Я прожил достаточно длинную жизнь, случалось и голодать, и жить впроголодь, и вкушать заграничные яства в ресторанах и на приемах, и я, как мне кажется, имею право на некий вывод. С моей точки зрения, есть можно все, что ест человек, где бы он не жил и какую бы веру не исповедовал. А также то, что, согласно твоим знаниям, не может повредить твоему здоровью. У отца было много подшивок дореволюционного журнала "Природа и люди". Лет до семи я с наслаждением разглядывал картинки и читал подписи к ним, лет с восьми – читал все подряд, а что не понимал, спрашивал у отца. И я глубоко убежден, что внутренние наши запреты, оценки незнакомой, а в особенности иноземной, пищи зависят от уровня личной культуры. Помню, как на стрелковом полигоне в Бронницах, где мне пришлось отстреливать бортовую пулеметную спарку калибра 12,7 мм для броневичка ГАЗ-40А, я жил в одной комнате с подполковником-калмыком, испытывавшим на том же полигоне одну из модификаций автомата Калашникова. Это был очень сдержанный немолодой человек, фронтовик в прошлом, хлебнувший лиха вдосталь и строго исповедовавший то ли фронтовое, то ли степное братство. На второй день нашего совместного житья он угостил меня калмыцким чаем. Густым, коричневым, с солью, перцем и бараньим жиром. Поначалу мне это варево не очень понравилось, но уже на следующий день я понял, почему его пьют степняки. Он снимал чувство усталости, заменял суп, а выпивать под него водочку было сплошным удовольствием. Мы балдели на стрельбище от жары, глохли от бесконечной стрельбы настолько, что чесалось в ушах, а калмыцкий чай пился легко, с каждым глотком вливая в тебя силы. Подполковник отстрелялся первым и устроил отвальную для таких же стрелков, как и мы. И сварил калмыцкий чай для закуски. И я опять услышал брезгливое:
– Фу, какая гадость!
Это – вопль уровня культуры. Я ел все незнакомое с острым чувством любопытства. Однажды в Голливуде мы с Будимиром Метальниковым не по своей вине опоздали на частный прием на одной из вилл в Беверли-хиллз. Вошли в пустую гостиную, поскольку хозяева в этот момент показывали гостям свой фильм, снятый ими в Москве. Будимир не впервые был за границей, а потому по-хозяйски прошел за стойку бара, приготовил мне джин с тоником и, обследуя огромную – в полкомнаты – отделанную деревом стойку, обнаружил серебряное ведерко.
– Устрицы. Хочешь?
Тогда я только читал об устрицах, а потому, естественно, хотел. Будимир тут же позвал дворецкого, потребовал тарелок и вилочек и показал мне, как выковыривают саму устрицу из раковины. Я попробовал, устрицы мне понравились, особенно с лимоном, и я под джин с тоником наковырял этих устриц с полведерка. А мог бы с ними и покончить, если бы не кончился сеанс и в гостиную не вернулись гости вместе с хозяевами. Будимир повинился в самоуправстве, и я услышал общий смех и аплодисменты. По американским приметам если в вашем присутствии кто-то впервые пробует какое-либо блюдо, то присутствующие имеют право загадывать желание.

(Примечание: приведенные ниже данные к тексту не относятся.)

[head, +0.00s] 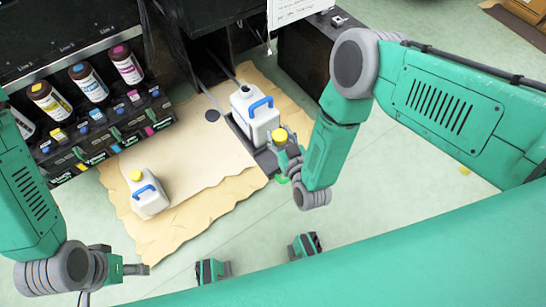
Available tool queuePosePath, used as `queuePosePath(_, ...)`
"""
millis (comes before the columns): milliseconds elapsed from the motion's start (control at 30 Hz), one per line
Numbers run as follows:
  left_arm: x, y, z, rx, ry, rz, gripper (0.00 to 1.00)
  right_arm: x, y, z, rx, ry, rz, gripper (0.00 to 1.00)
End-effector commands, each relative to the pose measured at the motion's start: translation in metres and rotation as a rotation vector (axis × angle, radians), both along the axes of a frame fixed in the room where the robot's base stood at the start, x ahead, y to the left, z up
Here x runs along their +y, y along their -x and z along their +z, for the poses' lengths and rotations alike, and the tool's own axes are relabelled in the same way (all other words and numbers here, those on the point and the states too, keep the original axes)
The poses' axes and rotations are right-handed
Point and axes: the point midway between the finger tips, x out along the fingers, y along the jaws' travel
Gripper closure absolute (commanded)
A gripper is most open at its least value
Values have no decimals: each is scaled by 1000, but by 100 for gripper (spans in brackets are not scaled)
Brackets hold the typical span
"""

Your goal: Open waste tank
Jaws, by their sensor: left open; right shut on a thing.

Морских моллюсков я пробовал и до этого американского вояжа. Когда мы с отцом в 34-м году путешествовали по Крыму, я во время наших остановок в местных деревнях и аулах порой по целым дням пропадал на море то с татарскими, то с греческими парнишками. Они научили меня собирать и есть мидий, и я до сей поры очень их люблю. Так что к устрицам я был подготовлен не только литературой.
А в журнале "Природа и люди" я вычитал, что животный белок вообще не опасен для человеческого здоровья. Попросил отца уточнить это свидетельство, и он мне растолковал, что так оно и есть на самом деле, только не надо пробовать внутренности животных, поскольку в них содержатся ферменты, которые могут оказаться ядовитыми для человеческого желудка. Я не очень разбирался в ферментах, но отцу верил безоговорочно и однажды, когда мы купались, поймал и на его глазах съел живого малька.
– Вкусно? – усмехнулся отец.
– Нет, – сознался я, поморщившись.
– Зато полезно.
Я столь подробно пишу об этом, потому что легче перенес голодовку в окружении, чем многие ребята. Нет, я не был крепче – они были куда посильнее меня, – просто я обладал более высокой степенью культуры. Ведь одно из свойств общечеловеческой культуры и состоит в отсутствии предрассудков. Национальных, религиозных, расовых, семейных, наконец. Кроме того, она дает возможность человеку самому оценивать обстановку и делать выводы на основании этой оценки. О воле как фундаменте культуры я не упоминаю только потому, что в семнадцать лет юношей командуют инстинкты в полной мере своей мощи, но именно об этом – о воле – говорит Шаламов. Он утверждает, казалось бы, невероятную вещь: в нечеловеческих условиях ГУЛАГа процент выжившей интеллигенции существенно превышал все остальные социальные группы заключенных.
* * *
Прощения прошу за столь длинное отступление. Вернемся в знойный июль 1941 года.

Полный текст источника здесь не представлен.